Fernando Vázquez Rigada
Abril 30, 2014
Aún hoy, después de 40 años, jugamos juntos. Nos gustan las escondidillas. No lo veo. No me ve. Pero, sí, ambos sabemos la presencia del otro en cada rincón. En todo momento.
De niño soñaba. En las posibilidades de la vida. En cambiar tanto. En descubrirlo todo. Aprendí pronto que todo lo que vale la pena en la vida comienza siendo un sueño. Que, sí, los sueños son realizables, si te esmeras. También que hay sueños que hay que tener a distancia: que te envuelven, te nublan, te pierden.

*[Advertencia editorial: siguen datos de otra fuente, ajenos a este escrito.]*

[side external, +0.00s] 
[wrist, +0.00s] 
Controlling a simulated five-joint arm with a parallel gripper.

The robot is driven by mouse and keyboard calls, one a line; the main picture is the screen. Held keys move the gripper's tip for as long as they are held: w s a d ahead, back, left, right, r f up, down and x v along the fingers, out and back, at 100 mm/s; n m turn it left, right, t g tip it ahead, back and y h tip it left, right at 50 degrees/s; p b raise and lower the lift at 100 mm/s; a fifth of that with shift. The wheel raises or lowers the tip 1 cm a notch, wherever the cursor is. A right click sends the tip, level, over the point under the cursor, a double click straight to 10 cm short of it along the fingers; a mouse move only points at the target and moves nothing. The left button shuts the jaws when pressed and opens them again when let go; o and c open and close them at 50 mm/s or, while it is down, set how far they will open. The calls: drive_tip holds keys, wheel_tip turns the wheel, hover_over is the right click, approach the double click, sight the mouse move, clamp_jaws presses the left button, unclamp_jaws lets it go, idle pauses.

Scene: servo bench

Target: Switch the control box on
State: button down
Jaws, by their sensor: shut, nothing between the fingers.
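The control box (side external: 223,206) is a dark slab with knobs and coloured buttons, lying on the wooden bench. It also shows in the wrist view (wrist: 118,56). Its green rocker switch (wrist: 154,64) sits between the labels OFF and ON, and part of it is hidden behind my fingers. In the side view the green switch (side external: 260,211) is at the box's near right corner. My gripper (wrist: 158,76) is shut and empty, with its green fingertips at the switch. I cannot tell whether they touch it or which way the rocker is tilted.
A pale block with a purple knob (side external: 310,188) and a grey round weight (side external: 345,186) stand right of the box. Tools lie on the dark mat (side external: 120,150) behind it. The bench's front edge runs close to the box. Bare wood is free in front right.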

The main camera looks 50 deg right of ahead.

Sigo soñando. Veo mis sueños claramente cuando cierro los ojos. Temo que, si dejo de hacerlo, será el aviso de que se aproxima mi final. Quiero sueños que contagien. Que abriguen. Que conforten. Que transformen.
Algún día, terminará el juego y, en algún sitio, nos volveremos a encontrar. Veré a los ojos al niño que fui. Él verá en lo que me he convertido. Sacaremos entonces los saldos. Si cumplimos. Si valió la pena. Si honramos nuestra palabra y si nos aproximamos a lo que deseamos alguna vez ser.
Él y yo. El niño que soñaba su porvenir de hombre. El hombre que trata de veras de no olvidar al niño que fue.